On The Bootleg Series, over 50 unreleased tracks, Bob Dylan stands naked. The recordings range from an early session in a New York hotel room to a slick Oh Mercy out-take. They follow all the stylistic shifts in his career, and collect many of the rarities Dylanologists have been reverently swapping for decades. Coffee bar folk nights; publishing demos; the unreleased live album from ’64; sessions with the Band, the Rolling Thunder Revue; George Harrison (pictured below, at Woodstock, 1968); the Muscle Shoals crew; rehearsals, out-takes and leftovers from all the albums. It gives box-set archaeology a good name, not only because it re-assesses Dylan's career but because it is richly rewarding listening for its own sake.
Millions of words have been written about Dylan's way with words. And certainly, he deserved the adulation. Before he was anywhere near 25 he'd coined dozens of phrases that had entered the colloquial vocabulary. But there are so many unacknowledged facets to Dylan's talent. It's easy to forget just how funny he can be, in the early talking blues and shaggy dog stories, the apocalyptic nightmares and even the harrowing sagas from Blood on the Tracks or the chilling Old Testament scenarios. His comic liming is pure Charlie Chaplin by way of Woody Guthrie. Even in a song like the tortured ‘Idiot Wind’: “They say I shot a man named Gray, look his wife to It-ill-ay / She inherited a million bucks, and when she died it came to me / I can’t help it ... if I'm luck-y”.
Take a verse out of any of the classic songs and it encapsulates all his talents. Besides his humour, there's his melodic sense: as hook-filled as Lennon-McCartney's but more creative with it. Add to that the passion and personality of his singing, which often recalls Hank Williams or Robert Johnson, plus his idiosyncratic use of metre and phrasing - and you've got a ground-breaking artist to stand beside Charlie Parker. Many of his songs are capable of becoming standards for all to interpret, though some work for Dylan alone.
Dylan has often been criticised for his casualness in the studio, but that's a mixture of his perverse need for unpredictability and his old folkie attitude that every performance is a fresh statement. This interpretation is the core of Paul Williams’s analysis of Dylan's early work, Performing Artist (Underwood Miller, 1991), an entertaining rave full of coherent insights.
But throwing caution to the wind is what rock’n’roll has always been about. Dylan's carefree attitude to recording has given us many of rock's most incendiary moments. He heard the Animals obliterate his version of "Rising Sun", then hired the best musicians he could, told them to turn it up - and let it rip. The resulting noise brought a sardonic literacy to rock that made Chuck Berry and Smokey Robinson's adept penmanship look effete. It was a dandy's blues stomped out with Cuban heels; Ferlinghetti through a Fender Twin Reverb on 10.

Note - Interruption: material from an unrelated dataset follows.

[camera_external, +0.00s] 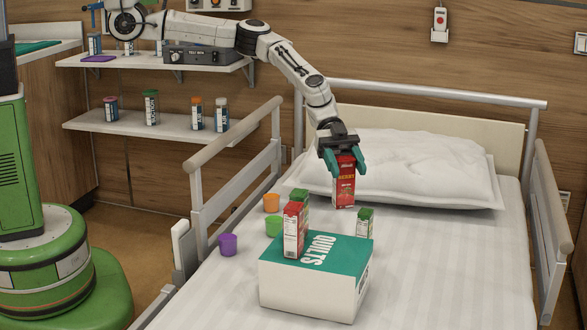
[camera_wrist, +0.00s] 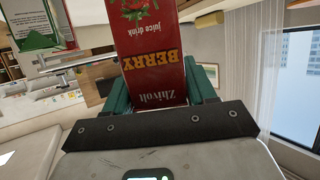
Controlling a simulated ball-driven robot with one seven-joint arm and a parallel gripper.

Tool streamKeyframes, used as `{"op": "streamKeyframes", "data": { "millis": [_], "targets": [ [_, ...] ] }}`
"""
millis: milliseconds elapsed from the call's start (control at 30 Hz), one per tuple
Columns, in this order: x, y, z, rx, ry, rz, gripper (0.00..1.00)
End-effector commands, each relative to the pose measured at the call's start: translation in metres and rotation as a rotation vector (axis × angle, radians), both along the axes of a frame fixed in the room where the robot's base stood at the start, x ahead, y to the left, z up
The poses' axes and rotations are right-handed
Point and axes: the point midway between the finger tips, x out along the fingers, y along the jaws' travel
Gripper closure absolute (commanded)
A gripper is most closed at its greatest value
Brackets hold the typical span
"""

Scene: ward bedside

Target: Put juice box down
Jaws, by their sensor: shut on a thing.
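A red juice box (camera_external: 344,184) labelled BERRY is upright between the green fingers of my gripper (camera_external: 344,160), near the front of the pillow. I cannot tell whether its base touches the bed. In the wrist view the red juice box (camera_wrist: 152,60) fills the gap between the fingers of my gripper (camera_wrist: 160,88) and appears upside down. Another red and white juice box (camera_external: 294,229) stands on the QUILTS box (camera_external: 315,295). A green carton (camera_external: 300,197) stands just behind it, partly hidden, and a small green and white carton (camera_external: 364,222) stands to the right, behind the QUILTS box.
An orange cup (camera_external: 271,203), a green cup (camera_external: 274,226) and a purple cup (camera_external: 228,244) stand on the bed's left side. Bed rails (camera_external: 238,150) edge the bed (camera_external: 450,270). A white pillow (camera_external: 420,165) lies behind my gripper. The bed's right half is clear.

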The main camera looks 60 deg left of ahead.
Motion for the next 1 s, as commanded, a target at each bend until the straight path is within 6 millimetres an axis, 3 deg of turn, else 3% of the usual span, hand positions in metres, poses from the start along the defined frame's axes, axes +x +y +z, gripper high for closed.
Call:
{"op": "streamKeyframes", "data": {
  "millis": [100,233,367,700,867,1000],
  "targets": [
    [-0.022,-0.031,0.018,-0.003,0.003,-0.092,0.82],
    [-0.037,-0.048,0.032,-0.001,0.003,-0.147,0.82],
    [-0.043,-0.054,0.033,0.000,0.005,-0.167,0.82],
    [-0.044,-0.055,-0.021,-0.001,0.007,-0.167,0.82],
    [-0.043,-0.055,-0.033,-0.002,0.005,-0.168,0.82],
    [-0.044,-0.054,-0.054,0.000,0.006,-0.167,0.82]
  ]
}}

The last time I got excited listening to Dylan, he was still an agnostic. But it wasn't turning Christian that put me off – no one had been born again like Dylan since St Paul, no glazed eyes and beatific grin for this iconoclast – although the hectoring damnation had a muddled concept of evil. Besides, I grew up on Mahalia, and Dylan had always used the Bible when it suited. Could anyone else have kick-started a song, “God said to Abraham, kill me your son / Abe said man, you must be putting me on / God said no, Abe said what? Where you want this killing done? / God said out on Highway... 61!”
No, it was the voice itself that lost me: many of the songs still have the edge. But his unique instrument, that inimitable, malleable whine had become a ragged wreck, ravaged after years of abuse. Untrained singing takes its toll, combined with smoking, alcohol, whatever else plus the Never-ending Tour.
Of the three discs, it’s the middle period that I keep going back to, from the early electric years, when you can hear Dylan reinventing rock’n’roll on the spot, through to the blistering self-exposure of Blood on the Tracks. But there's something in this set from every period to stimulate a reappraisal, be it for unreconstructed Guthrie-ites or latter day Infidels. So here's a document for those one enthralled by Dylan who later became bored. Maybe a bit much for the uninitiated – for them, any of the dozen seminal albums, or the Biograph set, would be preferable – but not only for closet Dylanologists either. After all, it’s brought it all back home for this doubting thomas.